Le récent appel de 52 religieux saoudiens au djihad contre la Russie en Syrie a, dans l'esprit de certains, fait penser à la Guerre d'Afghanistan de 1980-1988 dans laquelle l'URSS s'était engluée et avait finalement disparu. Hop, on va refaire le coup trente ans après : argent et djihadistes saoudiens, armes américaines, vont mettre à bas la Russie du grand méchant Poutine et signer la victoire du wahhabisme de la liberté. Cette idée dépasse le cadre des seules officines de propagande, aussi convient-il de lui faire un sort. En effet, la comparaison entre l'intervention soviétique en Afghanistan et la campagne russe en Syrie s'arrête là.

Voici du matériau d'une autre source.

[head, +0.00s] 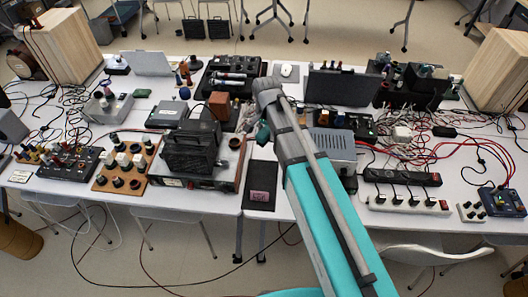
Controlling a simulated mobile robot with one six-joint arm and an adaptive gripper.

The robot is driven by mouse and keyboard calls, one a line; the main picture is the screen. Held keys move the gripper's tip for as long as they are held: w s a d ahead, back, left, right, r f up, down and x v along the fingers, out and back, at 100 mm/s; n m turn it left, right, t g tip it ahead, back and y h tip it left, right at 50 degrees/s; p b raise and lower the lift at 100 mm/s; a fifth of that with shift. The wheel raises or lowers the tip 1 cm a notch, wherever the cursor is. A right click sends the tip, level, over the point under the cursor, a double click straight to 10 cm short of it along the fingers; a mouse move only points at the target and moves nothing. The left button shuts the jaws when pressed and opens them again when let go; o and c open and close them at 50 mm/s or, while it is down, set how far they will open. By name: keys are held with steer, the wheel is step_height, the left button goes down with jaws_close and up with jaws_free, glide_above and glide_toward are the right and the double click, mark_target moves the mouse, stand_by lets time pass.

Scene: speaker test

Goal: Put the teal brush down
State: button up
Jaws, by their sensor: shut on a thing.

  • En Afghanistan, l'URSS était seule face à la coalition américano-pakistano-saoudienne. En Syrie, la Russie est alliée sur le terrain à l'Iran, à l'Irak, au Hezbollah et à la Chine, et reçoit le soutien diplomatique de poids lourds comme l'Egypte (ce qui risque d'ailleurs par contrecoups de créer des bisbilles entre Le Caire et Riyad).
  • L'intervention de Moscou en Afghanistan visait à soutenir un régime communiste honni par la grande majorité de la population. N'en déplaise aux chancelleries occidentales, Assad est relativement populaire en Syrie et soutenu par au moins la moitié de la population (toutes les minorités bien sûr, mais aussi la bourgeoisie sunnite des villes, clientélisée durant des décennies par le clan Assad). Les mauvaises langues diront que la popularité du président syrien est bien plus élevée que celle de Hollande.
  • La Syrie n'a pas de Pakistan voisin, c'est-à-dire un sanctuaire qui déversait sur l'Afghanistan des dizaines de milliers de combattants pour aller faire le djihad contre les Russes. Si la Turquie a pu un temps caresser l'idée, la détérioration des relations entre Ankara et l'EI et la crainte d'héberger des djihadistes en ces temps très incertains tue dans l'oeuf cette possibilité. De plus, Poutine et Erdogan se tiennent par la barbichette sur le Turk Stream qui, malgré l'opposition totale des deux pays sur la Syrie, est loin d'être mort.
  • Les Etats-Unis ne savent plus sur quel pied danser. En 2015, un soutien franc et massif à Al Qaeda ou à l'EI ne passerait tout simplement pas. Ah qu'il était béni le printemps afghan où la CIA pouvait créer Al Qaeda en toute impunité...
  • L'Arabie Saoudite elle-même est un peu perdue. Elle commence à prendre conscience que les monstres fondamentalistes qu'elle créé se retournent invariablement contre elle. Engluée au Yémen contre les Houthis chiites (dont une délégation est d'ailleurs actuellement à Téhéran pour demander des armes), l'Arabie Saoudite voit son ex-bébé la poignarder dans le dos : un quadruple attentat suicide, revendiqué par l'EI, vient de frapper Aden, visant le QG de la coalition saoudo-émiratie. Bref, comme les cowboys, les grassouillets cheikhs ne savent plus trop où ils en sont et n'ont peut-être plus la motivation qu'ils avaient dans les années 80...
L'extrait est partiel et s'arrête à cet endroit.